Francisco de Asís amaba la Naturaleza. Algunos le tacharían de bobo, porque se cuenta que hablaba con los pajarillos del bosque, con las plantas y con el agua de los arroyos, de la que decía era humilde, pura, sencilla y clara, quizá los rasgos más anhelados y más raros de encontrar en un ser humano, y por lo tanto, siempre digna de imitar por el hombre.
En su tiempo no se hablaba de ecología, ni estaba tan bien visto como hoy ser ecologista, pero sin duda lo era. Y lo era, seguramente, porque amaba a Dios, a la Naturaleza y a sí mismo, llevando su vida como el agua, con sencillez, pureza y humildad.
¿Qué necesitamos para respetar, cuidar y valorar a cualquier persona, animal o cosa, para amar a la Naturaleza toda? Creo que basta con amarla.

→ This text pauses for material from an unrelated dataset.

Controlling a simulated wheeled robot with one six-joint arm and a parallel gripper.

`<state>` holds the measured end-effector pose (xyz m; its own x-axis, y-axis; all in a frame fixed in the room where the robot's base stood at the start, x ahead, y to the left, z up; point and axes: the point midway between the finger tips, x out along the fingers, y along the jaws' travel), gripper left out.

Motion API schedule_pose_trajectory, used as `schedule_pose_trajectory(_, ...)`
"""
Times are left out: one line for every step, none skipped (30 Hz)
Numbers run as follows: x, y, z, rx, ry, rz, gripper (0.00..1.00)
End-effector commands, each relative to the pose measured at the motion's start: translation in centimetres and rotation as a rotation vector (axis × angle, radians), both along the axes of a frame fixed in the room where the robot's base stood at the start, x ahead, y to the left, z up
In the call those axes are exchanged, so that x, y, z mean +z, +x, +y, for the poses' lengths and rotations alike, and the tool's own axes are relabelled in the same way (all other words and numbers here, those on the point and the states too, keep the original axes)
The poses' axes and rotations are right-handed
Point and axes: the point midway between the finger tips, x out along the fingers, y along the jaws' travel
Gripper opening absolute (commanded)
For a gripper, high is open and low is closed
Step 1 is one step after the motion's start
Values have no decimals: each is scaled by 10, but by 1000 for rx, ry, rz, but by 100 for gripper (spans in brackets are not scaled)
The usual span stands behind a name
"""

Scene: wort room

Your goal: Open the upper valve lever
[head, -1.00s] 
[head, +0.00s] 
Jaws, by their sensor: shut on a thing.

He leído que los indios americanos amaban la tierra en que vivían. Cuando algún necio americano advenedizo y prepotente les propuso comprarle sus tierras, el jefe indio quedó perplejo, y casi se le cayó la pipa de la boca. ¿Comprar la tierra? ¿Es que acaso son mías las tierras? ¿Cómo se puede vender algo que solo es de los dioses? ¿Esta tierra puedo yo venderla, si ha sido estercolada con los huesos de nuestros antepasados, es vida para los animales, casa de las hierbas, espacios del sol y la luna, de los vientos y las estrellas?